GIVEN PROBLEM
From the line with "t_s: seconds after" to the line with "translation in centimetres", both lines included, set down exactly those lines, please, and no others.

Records of robot tool calls
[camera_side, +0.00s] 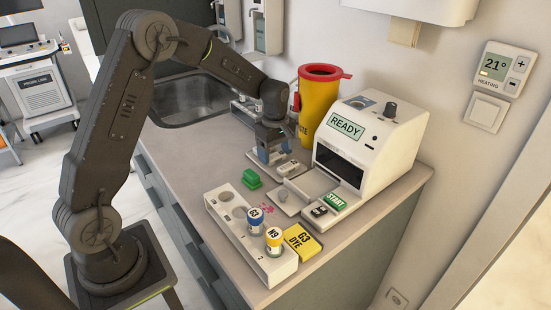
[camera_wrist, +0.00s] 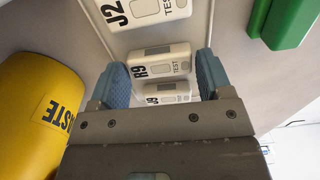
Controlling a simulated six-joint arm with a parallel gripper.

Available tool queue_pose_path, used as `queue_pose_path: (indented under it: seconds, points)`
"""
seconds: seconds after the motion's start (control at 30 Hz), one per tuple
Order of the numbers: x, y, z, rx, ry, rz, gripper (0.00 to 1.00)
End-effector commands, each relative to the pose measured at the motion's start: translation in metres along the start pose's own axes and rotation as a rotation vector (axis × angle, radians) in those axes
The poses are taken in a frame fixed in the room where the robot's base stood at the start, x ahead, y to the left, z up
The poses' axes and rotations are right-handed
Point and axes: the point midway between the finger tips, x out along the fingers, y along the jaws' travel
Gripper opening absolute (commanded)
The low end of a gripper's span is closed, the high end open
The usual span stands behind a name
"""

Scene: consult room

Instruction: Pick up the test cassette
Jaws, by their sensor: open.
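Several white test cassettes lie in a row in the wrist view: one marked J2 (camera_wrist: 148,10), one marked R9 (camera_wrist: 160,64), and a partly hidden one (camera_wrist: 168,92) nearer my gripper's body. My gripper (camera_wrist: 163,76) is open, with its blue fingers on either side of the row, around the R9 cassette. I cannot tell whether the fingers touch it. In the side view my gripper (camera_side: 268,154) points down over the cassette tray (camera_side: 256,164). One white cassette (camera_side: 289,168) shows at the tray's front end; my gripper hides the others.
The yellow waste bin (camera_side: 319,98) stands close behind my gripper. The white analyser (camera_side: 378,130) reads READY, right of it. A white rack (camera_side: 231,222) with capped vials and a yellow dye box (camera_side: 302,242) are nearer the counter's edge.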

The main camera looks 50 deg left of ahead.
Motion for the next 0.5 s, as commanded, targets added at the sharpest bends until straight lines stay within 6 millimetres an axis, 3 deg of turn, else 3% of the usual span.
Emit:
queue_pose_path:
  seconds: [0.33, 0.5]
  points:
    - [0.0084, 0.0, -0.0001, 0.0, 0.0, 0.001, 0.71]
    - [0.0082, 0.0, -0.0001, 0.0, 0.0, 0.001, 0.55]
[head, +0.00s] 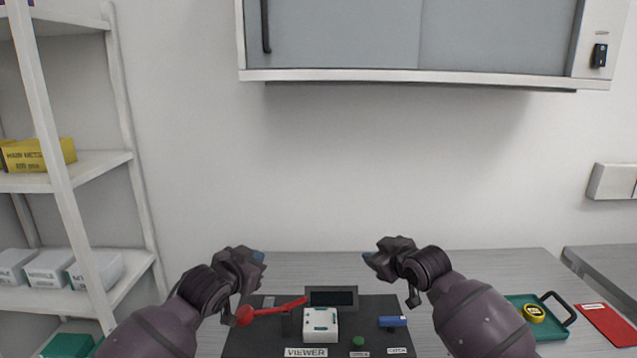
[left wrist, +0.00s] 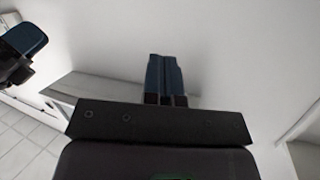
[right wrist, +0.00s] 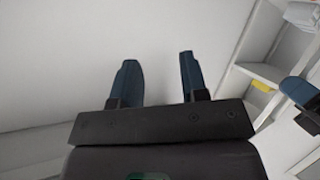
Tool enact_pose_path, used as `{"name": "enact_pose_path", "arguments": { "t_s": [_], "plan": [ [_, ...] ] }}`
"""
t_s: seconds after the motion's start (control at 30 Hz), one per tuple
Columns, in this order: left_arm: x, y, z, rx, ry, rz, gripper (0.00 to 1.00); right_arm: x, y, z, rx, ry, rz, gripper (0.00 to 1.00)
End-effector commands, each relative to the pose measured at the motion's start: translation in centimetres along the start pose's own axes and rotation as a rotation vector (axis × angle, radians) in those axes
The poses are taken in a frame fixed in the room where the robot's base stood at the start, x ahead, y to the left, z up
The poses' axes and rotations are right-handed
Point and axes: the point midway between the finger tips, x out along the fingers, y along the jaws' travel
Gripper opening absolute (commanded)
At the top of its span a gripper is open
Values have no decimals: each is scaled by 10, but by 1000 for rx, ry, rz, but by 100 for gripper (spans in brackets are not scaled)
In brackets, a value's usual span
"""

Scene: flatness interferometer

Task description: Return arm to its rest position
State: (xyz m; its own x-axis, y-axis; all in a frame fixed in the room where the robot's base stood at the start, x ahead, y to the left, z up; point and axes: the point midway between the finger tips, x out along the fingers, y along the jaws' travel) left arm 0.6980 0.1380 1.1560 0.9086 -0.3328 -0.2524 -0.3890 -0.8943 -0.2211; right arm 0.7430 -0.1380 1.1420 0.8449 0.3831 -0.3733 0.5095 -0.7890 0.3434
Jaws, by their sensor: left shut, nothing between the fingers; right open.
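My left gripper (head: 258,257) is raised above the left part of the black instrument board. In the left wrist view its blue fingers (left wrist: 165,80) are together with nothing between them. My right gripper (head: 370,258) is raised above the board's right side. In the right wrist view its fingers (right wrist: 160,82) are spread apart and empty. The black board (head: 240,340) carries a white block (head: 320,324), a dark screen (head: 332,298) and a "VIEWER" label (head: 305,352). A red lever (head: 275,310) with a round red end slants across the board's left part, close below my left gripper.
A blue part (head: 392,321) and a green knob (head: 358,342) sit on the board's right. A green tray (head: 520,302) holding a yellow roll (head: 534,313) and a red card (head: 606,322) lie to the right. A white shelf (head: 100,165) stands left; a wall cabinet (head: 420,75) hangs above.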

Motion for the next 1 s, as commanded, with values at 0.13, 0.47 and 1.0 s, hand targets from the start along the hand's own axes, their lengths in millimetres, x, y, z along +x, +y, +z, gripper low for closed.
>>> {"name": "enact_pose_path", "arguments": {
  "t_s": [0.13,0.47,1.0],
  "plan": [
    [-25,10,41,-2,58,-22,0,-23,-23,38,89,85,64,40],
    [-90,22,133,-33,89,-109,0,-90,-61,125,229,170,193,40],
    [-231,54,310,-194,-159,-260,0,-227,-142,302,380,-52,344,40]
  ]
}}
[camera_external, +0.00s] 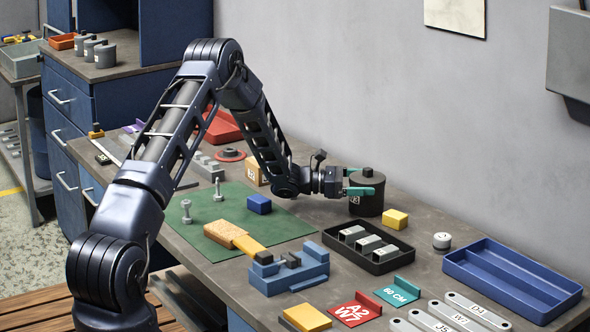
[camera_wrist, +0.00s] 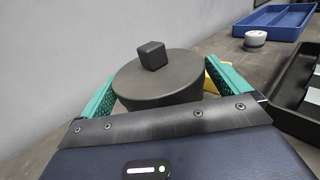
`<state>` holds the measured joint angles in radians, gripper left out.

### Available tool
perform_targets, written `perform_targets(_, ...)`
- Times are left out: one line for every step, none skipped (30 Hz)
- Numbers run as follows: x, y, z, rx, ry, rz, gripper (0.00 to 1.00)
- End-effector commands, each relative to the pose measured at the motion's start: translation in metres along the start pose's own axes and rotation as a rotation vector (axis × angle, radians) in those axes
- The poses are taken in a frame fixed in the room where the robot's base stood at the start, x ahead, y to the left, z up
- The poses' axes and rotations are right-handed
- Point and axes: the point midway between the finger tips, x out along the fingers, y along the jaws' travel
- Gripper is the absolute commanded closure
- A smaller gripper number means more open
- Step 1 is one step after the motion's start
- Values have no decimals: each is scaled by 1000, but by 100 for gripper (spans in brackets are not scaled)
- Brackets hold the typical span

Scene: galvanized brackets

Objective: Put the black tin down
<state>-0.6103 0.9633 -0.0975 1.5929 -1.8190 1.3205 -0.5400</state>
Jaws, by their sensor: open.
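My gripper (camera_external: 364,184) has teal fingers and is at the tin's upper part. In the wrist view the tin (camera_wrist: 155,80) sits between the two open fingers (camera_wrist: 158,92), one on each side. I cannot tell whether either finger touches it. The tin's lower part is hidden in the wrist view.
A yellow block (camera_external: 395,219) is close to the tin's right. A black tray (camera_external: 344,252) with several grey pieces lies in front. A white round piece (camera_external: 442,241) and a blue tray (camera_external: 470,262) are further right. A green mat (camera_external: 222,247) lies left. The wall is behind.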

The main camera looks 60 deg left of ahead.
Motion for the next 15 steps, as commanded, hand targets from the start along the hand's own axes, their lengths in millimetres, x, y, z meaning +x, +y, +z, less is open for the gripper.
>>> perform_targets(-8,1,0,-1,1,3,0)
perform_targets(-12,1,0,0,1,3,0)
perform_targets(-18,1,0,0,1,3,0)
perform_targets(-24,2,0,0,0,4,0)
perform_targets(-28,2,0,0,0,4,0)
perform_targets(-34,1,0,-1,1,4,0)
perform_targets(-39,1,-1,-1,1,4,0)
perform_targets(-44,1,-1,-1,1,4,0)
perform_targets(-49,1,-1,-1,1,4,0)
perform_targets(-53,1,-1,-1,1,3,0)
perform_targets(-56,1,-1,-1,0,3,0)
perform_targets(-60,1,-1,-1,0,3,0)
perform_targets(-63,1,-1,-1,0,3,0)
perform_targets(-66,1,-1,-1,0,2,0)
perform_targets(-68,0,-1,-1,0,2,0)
...
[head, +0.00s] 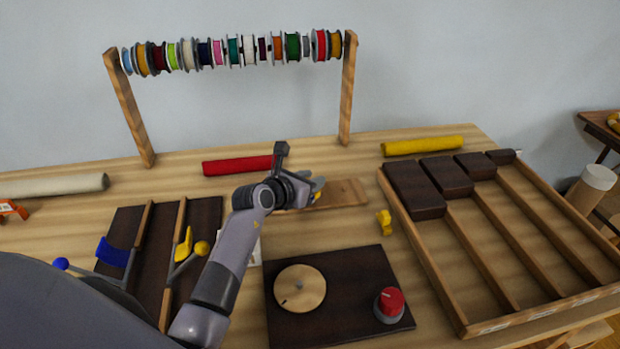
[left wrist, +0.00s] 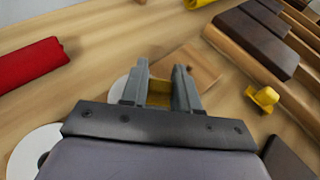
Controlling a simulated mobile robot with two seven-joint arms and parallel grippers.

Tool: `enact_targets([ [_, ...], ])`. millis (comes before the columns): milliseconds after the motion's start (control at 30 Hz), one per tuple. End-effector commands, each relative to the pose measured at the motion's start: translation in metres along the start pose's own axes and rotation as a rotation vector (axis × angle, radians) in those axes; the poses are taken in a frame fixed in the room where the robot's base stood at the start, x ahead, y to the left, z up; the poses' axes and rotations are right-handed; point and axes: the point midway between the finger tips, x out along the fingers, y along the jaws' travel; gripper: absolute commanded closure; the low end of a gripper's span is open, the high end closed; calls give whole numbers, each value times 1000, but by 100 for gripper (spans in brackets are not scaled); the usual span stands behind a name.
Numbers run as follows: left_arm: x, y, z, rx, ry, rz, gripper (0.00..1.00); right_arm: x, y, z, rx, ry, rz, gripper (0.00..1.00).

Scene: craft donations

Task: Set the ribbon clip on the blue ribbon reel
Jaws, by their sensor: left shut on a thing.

SOLVED PROBLEM
t_s: seconds after the motion's start (control at 30 Hz), one per tuple
Columns, in this order: left_arm: x, y, z, rx, ry, rz, gripper (0.00 to 1.00); right_arm: x, y, z, rx, ry, rz, gripper (0.00 to 1.00)
End-effector commands, each relative to the pose measured at the motion's start: translation in centimetres along the start pose's own axes and rotation as a rotation vector (axis × angle, radians) in those axes

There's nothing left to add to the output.